Each group was also to select a specific person from their life.
In group one, if they thought about that person, they were to write in their journal about that person, everything that came to mind.
In group two, if they thought about that person while writing in their journal, they were not to write about the person, but were to make a tally mark every time they did.
In group three, they were not to think about that person at all costs. Do not write about them, do not think about them, change the subject completely. (anyone that's tried not thinking of something knows that all you're gonna do is think about it.)

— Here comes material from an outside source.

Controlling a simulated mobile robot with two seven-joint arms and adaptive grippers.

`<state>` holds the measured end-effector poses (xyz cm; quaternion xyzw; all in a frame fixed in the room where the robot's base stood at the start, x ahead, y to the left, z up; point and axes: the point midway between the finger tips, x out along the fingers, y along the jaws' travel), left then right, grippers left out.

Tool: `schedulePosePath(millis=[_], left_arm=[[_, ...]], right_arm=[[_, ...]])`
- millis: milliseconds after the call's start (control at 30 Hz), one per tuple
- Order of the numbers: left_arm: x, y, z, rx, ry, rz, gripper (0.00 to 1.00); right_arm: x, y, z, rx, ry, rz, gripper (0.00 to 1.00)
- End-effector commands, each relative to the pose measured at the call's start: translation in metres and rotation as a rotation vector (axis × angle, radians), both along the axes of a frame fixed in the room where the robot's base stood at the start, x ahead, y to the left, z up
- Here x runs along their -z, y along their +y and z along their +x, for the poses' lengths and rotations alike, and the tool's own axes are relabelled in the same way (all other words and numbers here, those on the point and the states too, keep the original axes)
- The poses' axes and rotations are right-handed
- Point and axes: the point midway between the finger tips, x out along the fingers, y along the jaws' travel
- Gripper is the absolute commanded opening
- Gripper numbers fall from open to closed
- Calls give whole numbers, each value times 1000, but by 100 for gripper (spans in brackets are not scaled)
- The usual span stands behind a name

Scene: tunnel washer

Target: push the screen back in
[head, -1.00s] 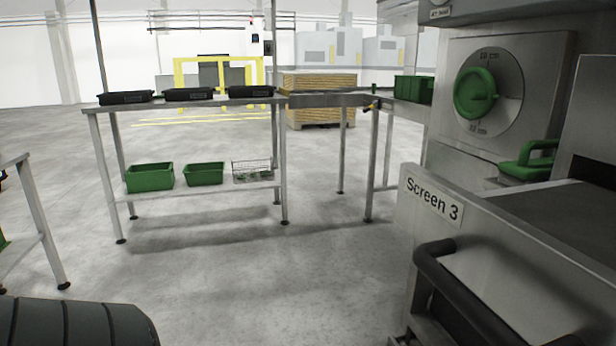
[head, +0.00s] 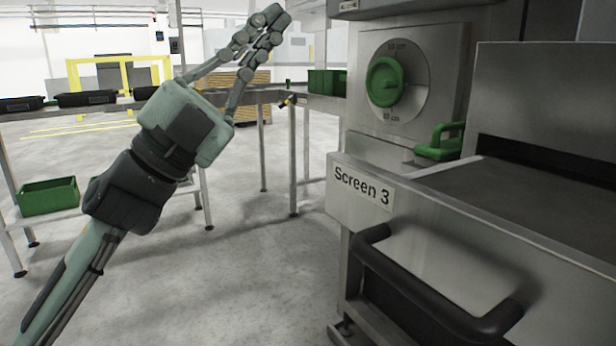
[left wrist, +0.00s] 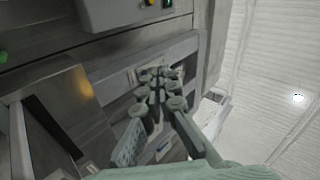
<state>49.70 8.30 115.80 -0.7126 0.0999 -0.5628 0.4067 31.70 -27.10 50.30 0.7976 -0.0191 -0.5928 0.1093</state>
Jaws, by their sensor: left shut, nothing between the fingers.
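The screen (head: 460,232) is a metal drawer labelled "Screen 3", standing out from the washer at the right of the head view. A thick black bar handle (head: 430,290) is on its front. My left gripper (head: 272,28) is raised in the upper middle of the head view, left of the screen and apart from it in the picture. Its fingers are together with nothing between them. In the left wrist view the closed fingers (left wrist: 158,80) point toward grey metal machine panels. My right gripper does not show.
A green round dial (head: 384,82) and a green handle (head: 440,143) are on the washer beside the screen. A metal table with black trays (head: 88,98) and a green bin (head: 48,196) stands at the left. The floor (head: 255,270) between is clear.

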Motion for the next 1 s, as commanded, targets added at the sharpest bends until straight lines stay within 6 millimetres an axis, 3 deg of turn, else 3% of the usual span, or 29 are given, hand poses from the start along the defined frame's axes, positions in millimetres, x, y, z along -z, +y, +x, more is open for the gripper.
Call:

The dream reports showed that almost no one in group one dreamed about their assigned person. Those in group two dreamed about their assigned person something like 25% of the time, and those in group three dreamed about their assigned person around 50% of the time. What this shows is that we are more likely to dream about things that we shove into our subconscious, no matter how insignificant. Dreams are not necessarily a representation of our unconscious needs, wants, and desires, but more representative (still not 100%) of the things we tell our brain to keep quiet. On top of it, there's two different kinds of dreams. Rem Sleep dreams are the ones we tend to remember because usually, those are the dreams that you wake up from every morning. Stage Two dreams, however, take place during a different light stage of sleep, and generally revolve around working through problems (not necessarily real-life problems, just whatever your dream as made up.)

Point being, if you wanna have that dream about Robert Pattinson, I suggest doing your best not to think about him before bed.